DO THIS: Take the line that contains "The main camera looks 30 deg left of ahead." as the first line and the last line of the material below as the final one; reproduce exactly the lines between, inclusive.

DATA PROVIDED:
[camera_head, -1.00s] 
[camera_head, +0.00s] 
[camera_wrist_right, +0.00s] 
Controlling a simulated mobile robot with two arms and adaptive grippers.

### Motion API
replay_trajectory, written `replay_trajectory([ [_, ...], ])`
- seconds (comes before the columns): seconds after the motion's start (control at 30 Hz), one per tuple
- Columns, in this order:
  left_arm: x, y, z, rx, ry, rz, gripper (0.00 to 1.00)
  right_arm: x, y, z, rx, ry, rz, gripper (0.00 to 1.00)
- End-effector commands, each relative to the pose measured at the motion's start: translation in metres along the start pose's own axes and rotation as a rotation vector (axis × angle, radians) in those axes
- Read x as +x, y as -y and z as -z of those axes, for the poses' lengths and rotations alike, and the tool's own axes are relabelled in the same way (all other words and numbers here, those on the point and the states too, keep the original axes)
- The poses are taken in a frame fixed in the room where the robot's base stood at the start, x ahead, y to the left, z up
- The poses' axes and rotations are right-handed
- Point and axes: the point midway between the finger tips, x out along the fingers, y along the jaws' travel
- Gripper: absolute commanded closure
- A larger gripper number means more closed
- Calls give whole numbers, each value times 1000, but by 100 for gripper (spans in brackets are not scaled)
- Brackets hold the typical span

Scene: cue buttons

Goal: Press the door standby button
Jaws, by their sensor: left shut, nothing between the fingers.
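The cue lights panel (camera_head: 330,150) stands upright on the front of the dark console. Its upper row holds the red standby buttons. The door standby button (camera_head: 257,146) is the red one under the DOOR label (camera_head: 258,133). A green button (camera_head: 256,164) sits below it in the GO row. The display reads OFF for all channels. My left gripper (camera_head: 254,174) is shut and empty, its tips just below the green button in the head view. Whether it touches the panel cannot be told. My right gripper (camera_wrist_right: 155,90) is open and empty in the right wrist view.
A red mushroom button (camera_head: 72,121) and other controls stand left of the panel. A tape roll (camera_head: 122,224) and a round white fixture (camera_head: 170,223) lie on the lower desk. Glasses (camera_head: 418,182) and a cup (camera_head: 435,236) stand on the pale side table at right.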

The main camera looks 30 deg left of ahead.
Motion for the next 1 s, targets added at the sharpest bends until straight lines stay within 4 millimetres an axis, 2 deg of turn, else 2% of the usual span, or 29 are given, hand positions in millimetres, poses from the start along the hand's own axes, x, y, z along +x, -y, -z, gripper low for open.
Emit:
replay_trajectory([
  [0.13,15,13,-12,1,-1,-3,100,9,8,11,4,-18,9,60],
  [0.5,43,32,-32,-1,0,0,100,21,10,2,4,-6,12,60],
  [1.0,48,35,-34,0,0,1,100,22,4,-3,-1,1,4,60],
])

OUTPUT FOR THIS TASK:
The main camera looks 30 deg left of ahead.
Motion for the next 1 s, targets added at the sharpest bends until straight lines stay within 4 millimetres an axis, 2 deg of turn, else 2% of the usual span, or 29 are given, hand positions in millimetres, poses from the start along the hand's own axes, x, y, z along +x, -y, -z, gripper low for open.
Emit:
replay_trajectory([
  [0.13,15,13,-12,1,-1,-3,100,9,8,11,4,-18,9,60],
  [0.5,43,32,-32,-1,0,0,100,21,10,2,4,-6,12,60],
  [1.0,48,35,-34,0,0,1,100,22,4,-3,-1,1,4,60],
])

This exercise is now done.